▶ [Part of a data file]
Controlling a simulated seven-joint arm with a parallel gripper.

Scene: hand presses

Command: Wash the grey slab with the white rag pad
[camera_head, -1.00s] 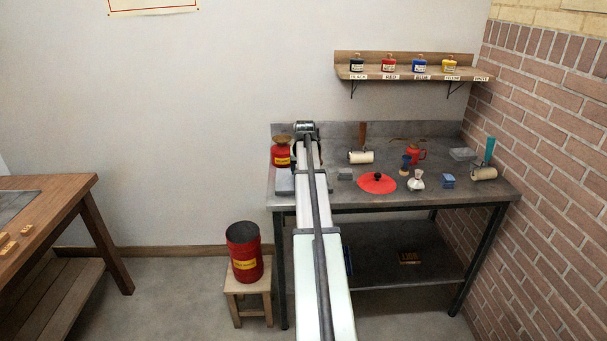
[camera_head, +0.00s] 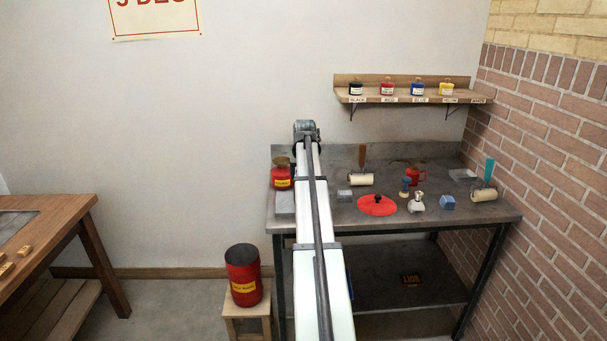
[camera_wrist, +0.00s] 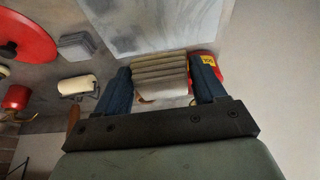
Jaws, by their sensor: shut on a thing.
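The grey slab (camera_head: 284,202) lies on the bench at its left end, partly hidden by my arm. In the wrist view the slab (camera_wrist: 150,22) is a pale, faintly mottled plate just past my fingertips. My gripper (camera_wrist: 161,66) has its two blue fingers closed on the white rag pad (camera_wrist: 160,80), a whitish, ribbed, folded block. The pad overlaps the slab's near edge in that view; I cannot tell whether they touch. In the head view the pad and fingers are hidden behind my arm.
A red tin (camera_head: 281,177) stands close behind the slab. A red lid (camera_head: 377,206), a grey block (camera_head: 344,195), a roller (camera_head: 361,180) and a white-bodied item (camera_head: 416,203) stand to the right. A red bin (camera_head: 243,277) sits on a stool left of the bench.

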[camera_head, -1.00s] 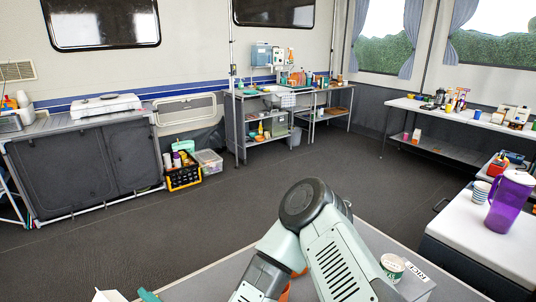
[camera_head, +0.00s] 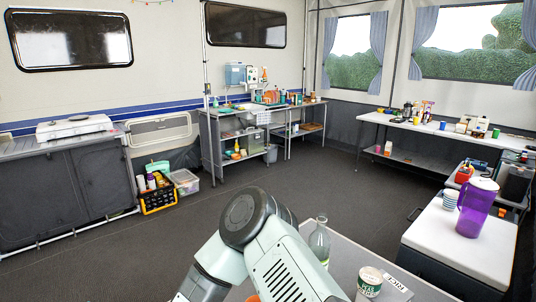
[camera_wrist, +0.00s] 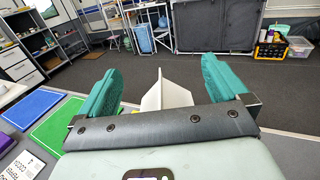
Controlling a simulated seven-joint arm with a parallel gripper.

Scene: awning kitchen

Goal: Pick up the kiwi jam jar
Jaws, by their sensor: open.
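I cannot pick out a kiwi jam jar for sure in either view. In the head view, a small white and green container (camera_head: 369,281) stands on the near table at the lower right; its print is too small to read. My gripper (camera_wrist: 160,72) shows in the wrist view with its two teal fingers wide apart and nothing held. A white folded or open-topped object (camera_wrist: 165,94) shows beyond the gap between the fingers. In the head view my arm hides part of the near table, and my gripper is out of sight.
A clear bottle (camera_head: 319,243) stands behind my arm, near a white packet marked RICE (camera_head: 398,285). Blue (camera_wrist: 28,109) and green (camera_wrist: 62,128) mats lie left in the wrist view.

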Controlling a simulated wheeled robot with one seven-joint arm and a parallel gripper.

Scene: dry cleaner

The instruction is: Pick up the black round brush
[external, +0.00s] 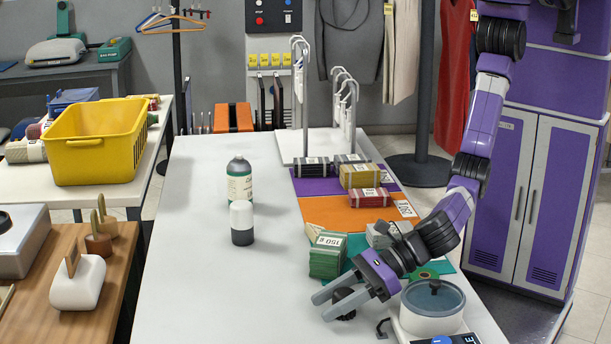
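The black round brush (343,294) stands low on the white table near its front right part, left of the white pot. My gripper (327,305) reaches down to it from the right, with its two grey fingers spaced apart on either side of the brush. The near finger crosses in front of the brush and hides its middle; a dark part shows above and below that finger. Whether the fingers touch the brush cannot be told from this view.
A white pot with a grey-blue lid (433,305) stands close right of my gripper. A stack of green bundles (327,257) is just behind it. A green bottle (239,183) and a white-and-dark container (241,222) stand farther left. The white table's (220,300) front left is clear.

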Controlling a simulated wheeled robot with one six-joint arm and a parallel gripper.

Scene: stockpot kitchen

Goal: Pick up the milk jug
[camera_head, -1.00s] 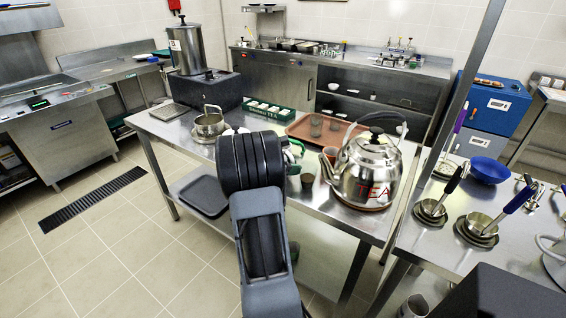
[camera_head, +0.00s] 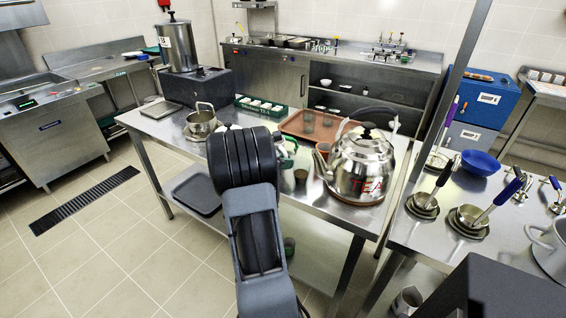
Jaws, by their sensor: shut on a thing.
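The milk jug (camera_head: 286,150), white with green parts, is mostly hidden behind the end of my arm; a strip of it shows just right of my black wrist. My gripper (camera_head: 262,150) is at the jug, shut on it. Its fingertips are hidden behind the wrist, so the exact grip and any gap between the jug and the table cannot be told.
On the steel table (camera_head: 335,218), a large kettle marked TEA (camera_head: 361,165) and a small brown cup (camera_head: 300,177) stand close right of the jug. A brown tray (camera_head: 296,124) with glasses lies behind, a steel pot (camera_head: 201,122) left.

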▶ [To be done] Make an exact copy of all the material, but keep the pictures out of it.

▶ [Exercise response]
Controlling a simulated seven-joint arm with a parallel gripper.

Scene: hand presses

Command: Wash the grey slab with the white rag pad
[camera_head, -1.00s] 
[camera_head, +0.00s] 
[camera_wrist, +0.00s] 
Jaws, by their sensor: shut on a thing.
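The grey slab (camera_head: 284,202) lies on the bench at its left end, partly hidden by my arm. In the wrist view the slab (camera_wrist: 150,22) is a pale, faintly mottled plate just past my fingertips. My gripper (camera_wrist: 161,66) has its two blue fingers closed on the white rag pad (camera_wrist: 160,80), a whitish, ribbed, folded block. The pad overlaps the slab's near edge in that view; I cannot tell whether they touch. In the head view the pad and fingers are hidden behind my arm.
A red tin (camera_head: 281,177) stands close behind the slab. A red lid (camera_head: 377,206), a grey block (camera_head: 344,195), a roller (camera_head: 361,180) and a white-bodied item (camera_head: 416,203) stand to the right. A red bin (camera_head: 243,277) sits on a stool left of the bench.

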[camera_head, -1.00s] 
[camera_head, +0.00s] 
[camera_wrist, +0.00s] 
Controlling a simulated seven-joint arm with a parallel gripper.

Scene: awning kitchen

Goal: Pick up the kiwi jam jar
Jaws, by their sensor: open.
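I cannot pick out a kiwi jam jar for sure in either view. In the head view, a small white and green container (camera_head: 369,281) stands on the near table at the lower right; its print is too small to read. My gripper (camera_wrist: 160,72) shows in the wrist view with its two teal fingers wide apart and nothing held. A white folded or open-topped object (camera_wrist: 165,94) shows beyond the gap between the fingers. In the head view my arm hides part of the near table, and my gripper is out of sight.
A clear bottle (camera_head: 319,243) stands behind my arm, near a white packet marked RICE (camera_head: 398,285). Blue (camera_wrist: 28,109) and green (camera_wrist: 62,128) mats lie left in the wrist view.

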Controlling a simulated wheeled robot with one seven-joint arm and a parallel gripper.

Scene: dry cleaner

The instruction is: Pick up the black round brush
[external, +0.00s] 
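The black round brush (343,294) stands low on the white table near its front right part, left of the white pot. My gripper (327,305) reaches down to it from the right, with its two grey fingers spaced apart on either side of the brush. The near finger crosses in front of the brush and hides its middle; a dark part shows above and below that finger. Whether the fingers touch the brush cannot be told from this view.
A white pot with a grey-blue lid (433,305) stands close right of my gripper. A stack of green bundles (327,257) is just behind it. A green bottle (239,183) and a white-and-dark container (241,222) stand farther left. The white table's (220,300) front left is clear.

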Controlling a simulated wheeled robot with one six-joint arm and a parallel gripper.

Scene: stockpot kitchen

Goal: Pick up the milk jug
[camera_head, -1.00s] 
[camera_head, +0.00s] 
Jaws, by their sensor: shut on a thing.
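The milk jug (camera_head: 286,150), white with green parts, is mostly hidden behind the end of my arm; a strip of it shows just right of my black wrist. My gripper (camera_head: 262,150) is at the jug, shut on it. Its fingertips are hidden behind the wrist, so the exact grip and any gap between the jug and the table cannot be told.
On the steel table (camera_head: 335,218), a large kettle marked TEA (camera_head: 361,165) and a small brown cup (camera_head: 300,177) stand close right of the jug. A brown tray (camera_head: 296,124) with glasses lies behind, a steel pot (camera_head: 201,122) left.

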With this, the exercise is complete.